■ YOUR GOAL:
Send back exactly the lines from the opening line of the records below through the one with "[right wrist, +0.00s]".

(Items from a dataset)
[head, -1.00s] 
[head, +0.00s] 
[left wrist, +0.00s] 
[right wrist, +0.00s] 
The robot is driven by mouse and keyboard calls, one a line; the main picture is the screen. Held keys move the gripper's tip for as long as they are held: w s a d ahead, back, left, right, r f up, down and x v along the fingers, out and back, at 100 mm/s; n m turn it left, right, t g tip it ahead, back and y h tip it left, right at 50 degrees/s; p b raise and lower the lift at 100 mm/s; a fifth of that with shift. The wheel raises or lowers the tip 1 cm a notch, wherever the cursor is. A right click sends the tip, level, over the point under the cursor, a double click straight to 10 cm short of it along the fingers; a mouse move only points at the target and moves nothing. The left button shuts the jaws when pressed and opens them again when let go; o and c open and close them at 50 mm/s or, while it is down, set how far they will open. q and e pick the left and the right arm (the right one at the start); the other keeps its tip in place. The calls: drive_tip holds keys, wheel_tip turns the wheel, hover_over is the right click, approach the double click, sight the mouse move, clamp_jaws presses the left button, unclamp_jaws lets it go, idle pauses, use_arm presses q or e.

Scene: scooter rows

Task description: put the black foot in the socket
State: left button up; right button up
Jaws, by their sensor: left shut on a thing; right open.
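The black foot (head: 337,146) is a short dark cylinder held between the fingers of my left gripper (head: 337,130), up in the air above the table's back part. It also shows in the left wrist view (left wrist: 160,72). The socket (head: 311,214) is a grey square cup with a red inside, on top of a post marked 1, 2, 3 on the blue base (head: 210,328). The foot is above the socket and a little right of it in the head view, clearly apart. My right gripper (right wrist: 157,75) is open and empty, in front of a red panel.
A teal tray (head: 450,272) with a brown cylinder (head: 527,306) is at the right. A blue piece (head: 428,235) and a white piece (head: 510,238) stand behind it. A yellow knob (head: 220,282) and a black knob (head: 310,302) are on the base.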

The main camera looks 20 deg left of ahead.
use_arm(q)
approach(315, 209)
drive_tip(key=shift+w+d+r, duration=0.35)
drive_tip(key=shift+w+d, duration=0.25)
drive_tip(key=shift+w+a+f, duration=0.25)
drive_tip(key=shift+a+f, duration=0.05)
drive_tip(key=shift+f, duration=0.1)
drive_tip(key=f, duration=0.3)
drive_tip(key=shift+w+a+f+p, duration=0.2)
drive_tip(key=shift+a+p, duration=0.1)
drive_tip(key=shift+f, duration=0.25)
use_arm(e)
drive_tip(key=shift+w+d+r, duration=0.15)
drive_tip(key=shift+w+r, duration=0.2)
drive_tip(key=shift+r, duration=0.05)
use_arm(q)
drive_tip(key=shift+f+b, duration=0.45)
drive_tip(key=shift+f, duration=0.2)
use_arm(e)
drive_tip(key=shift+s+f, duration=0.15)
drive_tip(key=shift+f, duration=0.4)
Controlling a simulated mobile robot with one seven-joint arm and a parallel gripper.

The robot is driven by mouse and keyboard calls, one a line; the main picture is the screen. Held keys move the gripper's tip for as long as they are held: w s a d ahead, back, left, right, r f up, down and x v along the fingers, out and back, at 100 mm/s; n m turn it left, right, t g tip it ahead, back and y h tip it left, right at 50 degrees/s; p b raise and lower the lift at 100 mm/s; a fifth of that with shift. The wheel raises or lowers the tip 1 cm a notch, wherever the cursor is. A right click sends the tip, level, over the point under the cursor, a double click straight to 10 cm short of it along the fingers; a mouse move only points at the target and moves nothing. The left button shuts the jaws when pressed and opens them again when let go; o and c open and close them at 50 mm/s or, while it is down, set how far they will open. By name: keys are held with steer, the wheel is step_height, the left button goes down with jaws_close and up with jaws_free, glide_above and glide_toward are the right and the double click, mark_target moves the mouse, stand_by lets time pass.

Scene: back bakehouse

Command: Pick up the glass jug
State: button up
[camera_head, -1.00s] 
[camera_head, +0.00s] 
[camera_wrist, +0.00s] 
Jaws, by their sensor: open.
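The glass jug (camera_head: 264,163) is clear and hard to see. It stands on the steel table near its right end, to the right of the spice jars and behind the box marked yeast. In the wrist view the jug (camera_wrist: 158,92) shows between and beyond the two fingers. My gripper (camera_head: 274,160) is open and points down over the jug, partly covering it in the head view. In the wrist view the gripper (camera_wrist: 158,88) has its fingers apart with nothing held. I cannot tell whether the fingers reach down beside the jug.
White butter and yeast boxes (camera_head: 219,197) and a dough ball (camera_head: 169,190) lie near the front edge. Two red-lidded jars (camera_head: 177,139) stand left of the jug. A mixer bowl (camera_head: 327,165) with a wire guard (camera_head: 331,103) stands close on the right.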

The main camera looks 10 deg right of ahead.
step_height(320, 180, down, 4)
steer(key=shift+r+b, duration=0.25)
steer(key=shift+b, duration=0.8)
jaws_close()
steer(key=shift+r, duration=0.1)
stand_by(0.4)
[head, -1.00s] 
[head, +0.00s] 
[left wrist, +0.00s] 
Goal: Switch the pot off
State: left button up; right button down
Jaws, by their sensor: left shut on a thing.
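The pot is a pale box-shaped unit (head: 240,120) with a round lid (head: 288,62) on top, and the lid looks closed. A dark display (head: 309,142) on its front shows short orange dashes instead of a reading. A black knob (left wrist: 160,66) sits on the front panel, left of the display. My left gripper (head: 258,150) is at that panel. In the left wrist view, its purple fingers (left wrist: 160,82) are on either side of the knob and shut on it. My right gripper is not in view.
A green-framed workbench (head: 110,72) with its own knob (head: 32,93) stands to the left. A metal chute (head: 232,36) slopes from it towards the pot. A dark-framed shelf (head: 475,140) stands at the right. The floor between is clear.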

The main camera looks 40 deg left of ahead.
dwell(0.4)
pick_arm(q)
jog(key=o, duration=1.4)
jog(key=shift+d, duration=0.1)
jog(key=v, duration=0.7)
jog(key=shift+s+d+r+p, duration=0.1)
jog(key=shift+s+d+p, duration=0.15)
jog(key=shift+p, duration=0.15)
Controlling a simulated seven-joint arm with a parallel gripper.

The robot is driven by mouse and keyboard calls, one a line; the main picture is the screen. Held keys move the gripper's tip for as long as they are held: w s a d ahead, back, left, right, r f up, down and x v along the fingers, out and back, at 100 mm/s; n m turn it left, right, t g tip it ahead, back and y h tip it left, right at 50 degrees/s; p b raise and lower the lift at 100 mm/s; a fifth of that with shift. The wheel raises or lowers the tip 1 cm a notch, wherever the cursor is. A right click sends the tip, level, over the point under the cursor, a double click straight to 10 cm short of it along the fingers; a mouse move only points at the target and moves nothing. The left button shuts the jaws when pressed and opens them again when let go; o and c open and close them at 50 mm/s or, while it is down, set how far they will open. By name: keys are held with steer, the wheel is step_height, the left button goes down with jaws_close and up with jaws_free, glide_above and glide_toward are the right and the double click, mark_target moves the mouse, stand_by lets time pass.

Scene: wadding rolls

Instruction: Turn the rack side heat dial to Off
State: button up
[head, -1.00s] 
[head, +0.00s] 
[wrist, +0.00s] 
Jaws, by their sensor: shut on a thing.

■ EXERCISE RESULT:
[head, -1.00s] 
[head, +0.00s] 
[left wrist, +0.00s] 
[right wrist, +0.00s] 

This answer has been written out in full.